*The exercise:* Starting at the line that holds "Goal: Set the", set down each line through the end of the listing, exactly as written and with nothing added.
[BEGIN Data section]
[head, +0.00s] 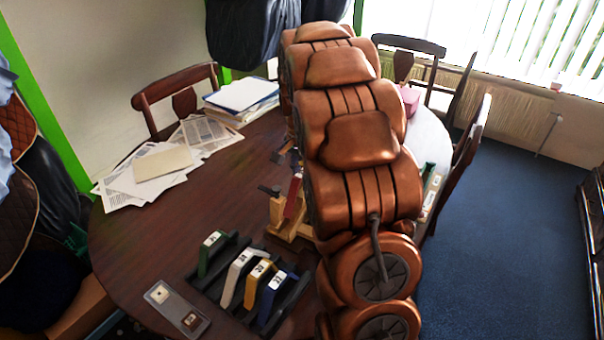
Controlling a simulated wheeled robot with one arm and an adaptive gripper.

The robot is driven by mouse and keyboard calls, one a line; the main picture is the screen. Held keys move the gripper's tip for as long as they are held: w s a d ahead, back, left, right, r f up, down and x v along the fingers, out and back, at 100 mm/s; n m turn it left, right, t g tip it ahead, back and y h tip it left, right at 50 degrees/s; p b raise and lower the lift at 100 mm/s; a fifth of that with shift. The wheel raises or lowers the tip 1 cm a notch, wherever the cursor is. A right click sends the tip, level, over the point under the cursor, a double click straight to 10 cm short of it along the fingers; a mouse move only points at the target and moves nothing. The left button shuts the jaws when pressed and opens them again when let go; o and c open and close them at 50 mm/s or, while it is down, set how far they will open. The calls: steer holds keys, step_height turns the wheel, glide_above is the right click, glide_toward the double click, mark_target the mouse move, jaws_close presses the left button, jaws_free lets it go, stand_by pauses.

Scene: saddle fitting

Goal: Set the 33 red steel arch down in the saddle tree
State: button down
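The red steel arch (293,196) shows as a narrow, steeply tilted red strip just left of my arm, at the wooden saddle tree (280,216). My arm hides much of both, so I cannot tell whether the arch is seated or only near the tree. Small dark parts stick out to the left above the tree; they may belong to my gripper or to the tree. My gripper's fingertips cannot be made out behind the arm, nor can any hold on the arch.
A dark rack (205,283) holds green (211,252), white (238,272), yellow (257,284) and blue (271,298) arches. A grey plate (177,309) lies left of it. Papers (150,175) and a stack (241,97) lie farther back. Chairs surround the table (130,245); its left middle is clear.

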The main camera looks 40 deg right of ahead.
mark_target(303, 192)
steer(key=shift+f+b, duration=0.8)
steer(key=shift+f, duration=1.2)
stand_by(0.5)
[END Data section]
*Response to this exercise:*
Goal: Set the 33 red steel arch down in the saddle tree
State: button down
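The red steel arch (293,196) shows as a narrow, steeply tilted red strip just left of my arm, at the wooden saddle tree (280,216). My arm hides much of both, so I cannot tell whether the arch is seated or only near the tree. Small dark parts stick out to the left above the tree; they may belong to my gripper or to the tree. My gripper's fingertips cannot be made out behind the arm, nor can any hold on the arch.
A dark rack (205,283) holds green (211,252), white (238,272), yellow (257,284) and blue (271,298) arches. A grey plate (177,309) lies left of it. Papers (150,175) and a stack (241,97) lie farther back. Chairs surround the table (130,245); its left middle is clear.

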The main camera looks 40 deg right of ahead.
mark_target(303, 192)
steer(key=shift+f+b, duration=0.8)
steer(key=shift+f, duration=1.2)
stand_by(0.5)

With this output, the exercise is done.